Work required | Repeat the material verbatim. Images are excluded from the copy.

Recorded data |
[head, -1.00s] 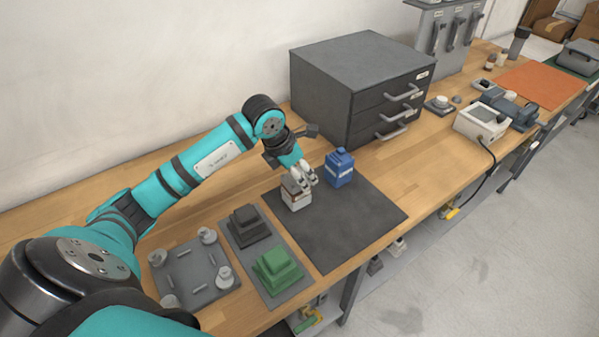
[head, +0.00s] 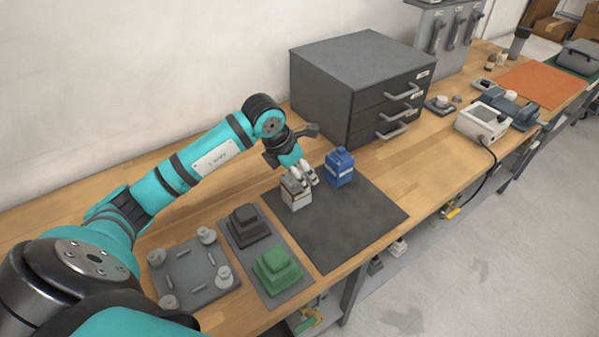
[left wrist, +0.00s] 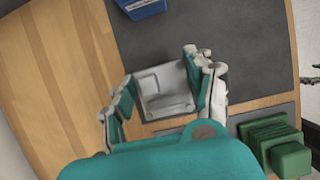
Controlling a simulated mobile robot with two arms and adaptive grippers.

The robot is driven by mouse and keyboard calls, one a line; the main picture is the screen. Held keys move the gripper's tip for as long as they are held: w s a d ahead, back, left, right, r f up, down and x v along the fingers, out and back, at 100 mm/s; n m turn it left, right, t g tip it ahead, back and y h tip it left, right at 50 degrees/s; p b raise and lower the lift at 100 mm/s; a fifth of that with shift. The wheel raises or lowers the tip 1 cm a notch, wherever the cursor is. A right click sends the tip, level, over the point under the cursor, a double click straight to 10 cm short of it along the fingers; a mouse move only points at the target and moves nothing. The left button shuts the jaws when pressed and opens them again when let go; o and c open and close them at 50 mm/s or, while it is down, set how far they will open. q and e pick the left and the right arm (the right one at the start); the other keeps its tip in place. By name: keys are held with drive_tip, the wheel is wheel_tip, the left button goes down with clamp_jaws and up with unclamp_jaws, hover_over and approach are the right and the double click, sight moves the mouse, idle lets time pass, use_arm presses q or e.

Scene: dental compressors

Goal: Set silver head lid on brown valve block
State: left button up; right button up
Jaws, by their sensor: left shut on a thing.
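The silver head lid (left wrist: 165,92) shows between the fingers of my left gripper (left wrist: 162,92) in the left wrist view. In the head view my left gripper (head: 302,175) is shut on the lid at the top of a small pale stack (head: 296,199) on the dark mat. A thin brown band, likely the brown valve block, shows just under the lid. The fingers partly hide this area, and I cannot tell whether lid and block touch. My right gripper is not in view.
A blue block (head: 339,168) stands close to the right of the stack on the dark mat (head: 345,225). Black (head: 248,224) and green (head: 277,268) stepped blocks and a grey plate with posts (head: 192,275) are in front. A grey drawer cabinet (head: 345,75) stands behind.

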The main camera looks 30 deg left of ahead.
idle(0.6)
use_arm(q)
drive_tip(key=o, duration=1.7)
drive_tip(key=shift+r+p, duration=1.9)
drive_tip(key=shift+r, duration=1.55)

Finished exercise |
[head, -1.00s] 
[head, +0.00s] 
[left wrist, +0.00s] 
Controlling a simulated mobile robot with two arms and adaptive grippers.

The robot is driven by mouse and keyboard calls, one a line; the main picture is the screen. Held keys move the gripper's tip for as long as they are held: w s a d ahead, back, left, right, r f up, down and x v along the fingers, out and back, at 100 mm/s; n m turn it left, right, t g tip it ahead, back and y h tip it left, right at 50 degrees/s; p b raise and lower the lift at 100 mm/s; a fifth of that with shift. The wheel raises or lowers the tip 1 cm a notch, wherever the cursor is. A right click sends the tip, level, over the point under the cursor, a double click straight to 10 cm short of it along the fingers; a mouse move only points at the target and moves nothing. The left button shuts the jaws when pressed and opens them again when let go; o and c open and close them at 50 mm/s or, while it is down, set how far they will open. q and e pick the left and the right arm (the right one at the start); the other keeps its tip in place. By name: keys are held with drive_tip, the wheel is wheel_tip, the left button goes down with clamp_jaws and up with unclamp_jaws, hover_over and approach are the right and the double click, sight moves the mouse, idle lets time pass, use_arm presses q or e.

Scene: dental compressors

Goal: Set silver head lid on brown valve block
State: left button up; right button up
Jaws, by their sensor: left shut on a thing.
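The silver head lid (left wrist: 165,92) shows between the fingers of my left gripper (left wrist: 162,92) in the left wrist view. In the head view my left gripper (head: 302,175) is shut on the lid at the top of a small pale stack (head: 296,199) on the dark mat. A thin brown band, likely the brown valve block, shows just under the lid. The fingers partly hide this area, and I cannot tell whether lid and block touch. My right gripper is not in view.
A blue block (head: 339,168) stands close to the right of the stack on the dark mat (head: 345,225). Black (head: 248,224) and green (head: 277,268) stepped blocks and a grey plate with posts (head: 192,275) are in front. A grey drawer cabinet (head: 345,75) stands behind.

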The main camera looks 30 deg left of ahead.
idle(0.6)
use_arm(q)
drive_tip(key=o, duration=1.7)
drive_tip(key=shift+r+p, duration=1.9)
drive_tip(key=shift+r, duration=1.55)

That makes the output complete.